To which I completely agree with Cap. To leave your life in the hands of the government, whatever name they take, is dangerous. He had seen how HYDRA agents pretended to have good agendas under S.H.I.E.L.D. and realized humans change all the time, especially when there’s power at play. What if, through the Accords, the UN ordered the Avengers to do something evil? We’ve seen governments do that countless times with their military. What if they prevented them from stopping a disaster because they deemed it “politically inconvenient”?

Cap had seen institutions rot from the inside. So when he said “The safest hands are still our own,” he was not being arrogant; he was refusing to outsource his moral authority to a committee. It’s the classic superhero dilemma: if you see someone drowning, and the law says you can’t jump in without proper authorization, do you let them drown?

But it was not only Cap vs. Tony. Everyone in the room had a reason they wanted, or didn’t want, to sign the Accords.

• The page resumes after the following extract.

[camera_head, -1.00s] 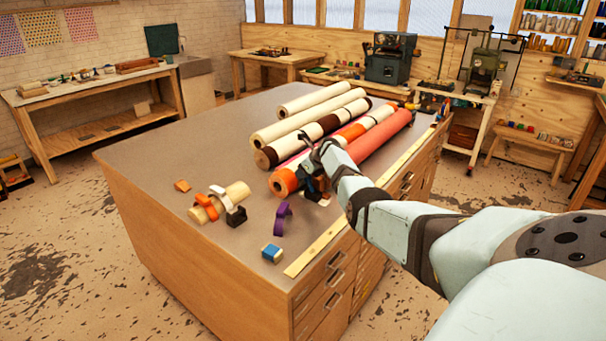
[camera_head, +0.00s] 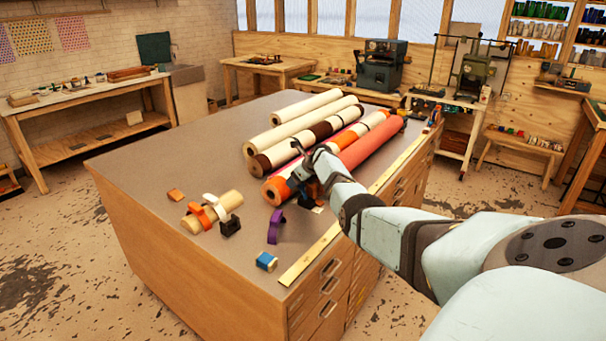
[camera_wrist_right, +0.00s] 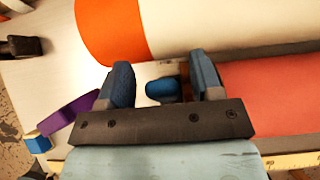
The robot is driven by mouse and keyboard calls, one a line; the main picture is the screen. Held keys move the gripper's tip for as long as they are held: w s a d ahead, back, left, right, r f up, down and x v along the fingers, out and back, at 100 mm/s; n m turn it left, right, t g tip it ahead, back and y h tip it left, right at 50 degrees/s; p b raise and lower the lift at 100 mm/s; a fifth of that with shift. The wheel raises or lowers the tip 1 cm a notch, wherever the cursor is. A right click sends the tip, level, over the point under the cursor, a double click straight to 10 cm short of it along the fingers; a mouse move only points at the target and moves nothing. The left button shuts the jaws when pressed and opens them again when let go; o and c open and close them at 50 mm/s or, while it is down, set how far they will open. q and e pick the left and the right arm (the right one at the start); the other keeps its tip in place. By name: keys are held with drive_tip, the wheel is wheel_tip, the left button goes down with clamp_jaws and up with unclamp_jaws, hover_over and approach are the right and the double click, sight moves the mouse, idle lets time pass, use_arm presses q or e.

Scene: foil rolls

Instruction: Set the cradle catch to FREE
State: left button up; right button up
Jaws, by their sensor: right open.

Vision, created by Tony and Banner after their little experiments, dropped one of the best lines in the movie:

“Our very strength invites challenge. Challenge incites conflict.
Conflict breeds catastrophe.”

In simple terms, he was saying villains level up to the strength of the Avengers. The stronger the Avengers got, the stronger the villains got. The stronger the villains got, the worse the destruction. The Avengers’ existence made the world more dangerous. Oh wait, that sounds familiar. Ah, Ultron had said it a few years back.

Natasha, Black Widow, basically didn’t care about the Accords. That’s why she didn’t choose one side in the fight at the airport. She just wanted to keep the family together. She leaned more toward signing, to maintain a bit of control and live to fight another day.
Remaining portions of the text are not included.